§ WORK TO BE COMPLETED
Take the line containing "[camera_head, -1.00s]" and every line after it to the end of the material below; reproduce them exactly, without pictures.
────────────────
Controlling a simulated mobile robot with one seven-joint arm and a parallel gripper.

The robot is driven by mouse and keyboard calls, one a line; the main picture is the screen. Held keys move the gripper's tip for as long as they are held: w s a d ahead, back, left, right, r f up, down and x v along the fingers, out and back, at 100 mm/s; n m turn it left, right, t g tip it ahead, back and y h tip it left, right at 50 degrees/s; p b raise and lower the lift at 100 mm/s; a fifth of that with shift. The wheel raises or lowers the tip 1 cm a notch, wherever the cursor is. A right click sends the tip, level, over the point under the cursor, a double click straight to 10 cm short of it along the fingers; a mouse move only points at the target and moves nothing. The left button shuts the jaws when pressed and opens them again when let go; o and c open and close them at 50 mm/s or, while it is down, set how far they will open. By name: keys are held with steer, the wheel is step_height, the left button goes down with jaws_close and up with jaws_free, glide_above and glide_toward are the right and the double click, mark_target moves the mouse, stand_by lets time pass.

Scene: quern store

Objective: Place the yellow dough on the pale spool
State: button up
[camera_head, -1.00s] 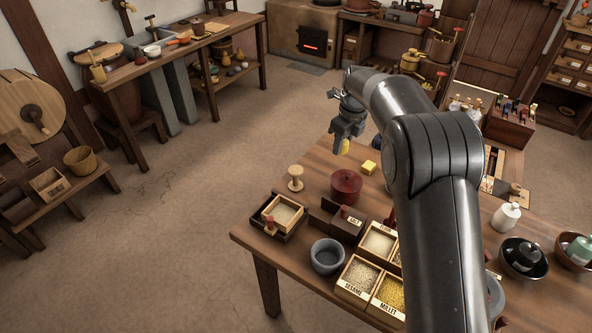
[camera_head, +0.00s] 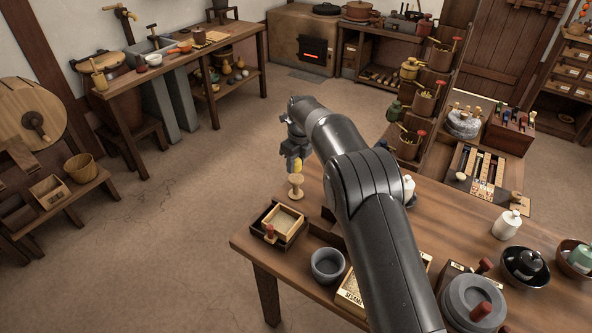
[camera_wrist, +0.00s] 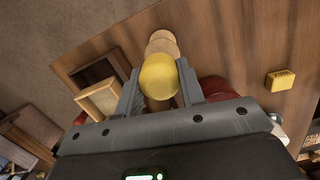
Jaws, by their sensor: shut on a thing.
────────────────
§ EXERCISE ANSWER
[camera_head, -1.00s] 
[camera_head, +0.00s] 
[camera_wrist, +0.00s] 
Jaws, by their sensor: shut on a thing.

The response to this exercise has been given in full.